Updated: Dec 19, 2021

The way my brain generally works is in a patchwork; images and ideas drawn from multiple sources, usually stories, woven together with what is going on in my life and heart. So on this feast of Jesus Christ, King of the Universe, I'm going to try to lay out some of the pieces, even if it (definitely) comes out extraordinarily jumbled and non-linear.


This is a poem that I wrote last year about this week and how we enter, liturgically, into the space between the end and the beginning. It's a strange place to be and generally rather a dark one as the grief and loss of endings has not yet been supplanted by the joy of new beginnings. A place of death and of the grave:


The darkness spins and chokes ash and dust lie thick in the few cramped corridors that all the grandeur of Giza can scarce obscure.


For the fire serpent reigns

and chaos is the air we breathe and the distant word of a distant King is a phantom star in the night.


There is a bird too that burns hidden in the seething swath but his song is hard and clear anthem of this rocky ground this space between the end and the beginning a cave in the blinding snow.


But it's a space we enter in the company of the King.
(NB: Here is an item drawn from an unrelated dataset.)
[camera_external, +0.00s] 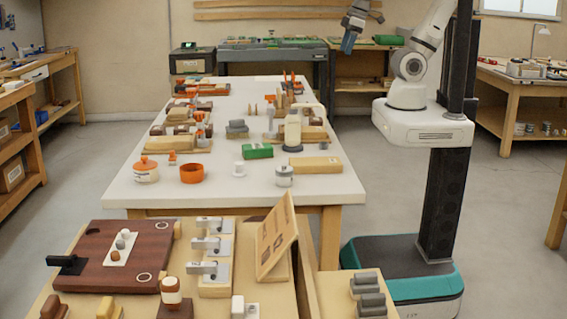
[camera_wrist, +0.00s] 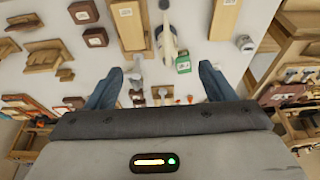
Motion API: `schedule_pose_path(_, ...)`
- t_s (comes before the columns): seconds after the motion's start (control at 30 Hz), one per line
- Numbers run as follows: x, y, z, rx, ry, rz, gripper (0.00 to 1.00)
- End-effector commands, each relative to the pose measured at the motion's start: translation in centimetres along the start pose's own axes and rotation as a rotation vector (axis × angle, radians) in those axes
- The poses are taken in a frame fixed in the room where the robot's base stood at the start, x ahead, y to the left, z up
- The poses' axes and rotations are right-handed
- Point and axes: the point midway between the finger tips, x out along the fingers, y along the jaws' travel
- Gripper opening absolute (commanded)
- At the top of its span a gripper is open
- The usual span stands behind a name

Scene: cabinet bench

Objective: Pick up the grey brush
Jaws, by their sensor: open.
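My gripper (camera_external: 349,40) is raised high at the top of the external view, beyond the white table. In the wrist view, my gripper (camera_wrist: 160,80) has its two blue fingers wide apart with nothing held between them. I cannot clearly pick out the grey brush. A dark grey blocky item (camera_external: 237,129) on the middle of the white table may be it. Similar grey pieces (camera_external: 369,294) lie on the wooden bench at the front. Both are far from my gripper. In the wrist view no item is clearly a grey brush.
The long white table (camera_external: 205,221) is crowded with wooden blocks, a green box (camera_external: 257,151), an orange bowl (camera_external: 192,173) and a lidded jar (camera_external: 284,175). A tilted wooden board (camera_external: 276,238) stands on the front bench. Open floor lies left of the table.

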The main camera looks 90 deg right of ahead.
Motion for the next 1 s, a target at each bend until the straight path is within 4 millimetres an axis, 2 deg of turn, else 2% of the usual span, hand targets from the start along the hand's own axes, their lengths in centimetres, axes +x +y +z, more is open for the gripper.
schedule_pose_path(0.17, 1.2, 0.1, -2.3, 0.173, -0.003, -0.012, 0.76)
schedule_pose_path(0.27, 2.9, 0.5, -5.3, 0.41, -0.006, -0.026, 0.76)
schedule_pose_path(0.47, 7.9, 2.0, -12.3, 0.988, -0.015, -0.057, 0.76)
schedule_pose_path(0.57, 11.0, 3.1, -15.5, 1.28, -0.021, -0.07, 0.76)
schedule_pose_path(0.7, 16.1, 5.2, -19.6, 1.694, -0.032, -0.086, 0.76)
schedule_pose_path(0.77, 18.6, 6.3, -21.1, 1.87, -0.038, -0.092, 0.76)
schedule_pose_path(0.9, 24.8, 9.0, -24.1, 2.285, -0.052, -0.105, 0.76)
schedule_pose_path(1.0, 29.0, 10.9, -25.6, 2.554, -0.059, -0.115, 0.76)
Watching scenes on YouTube this morning from The Return of the King reminded me of some of the layers of meaning to add to my experience of and prayer about death. The grim but epic beauty of the ride of Rohirrim and of a whole host riding against their enemy calling out "death". Gandalf reminding Pippin that "Death is just another path, one that we all must take. The grey rain curtain of this world rolls back and all turns to silver glass. And then you see it. White shores and beyond, a far green country under a swift sunrise."


This statue is in the ancient Church where I went to Mass this morning. It is in the side altar that contains a stone from the Holy Sepulcher.




"For the first time in all those years, she tasted the word King itself with all its linked associations of battle, marriage, priesthood, mercy and power." (C.S. Lewis, That Hideous Strength)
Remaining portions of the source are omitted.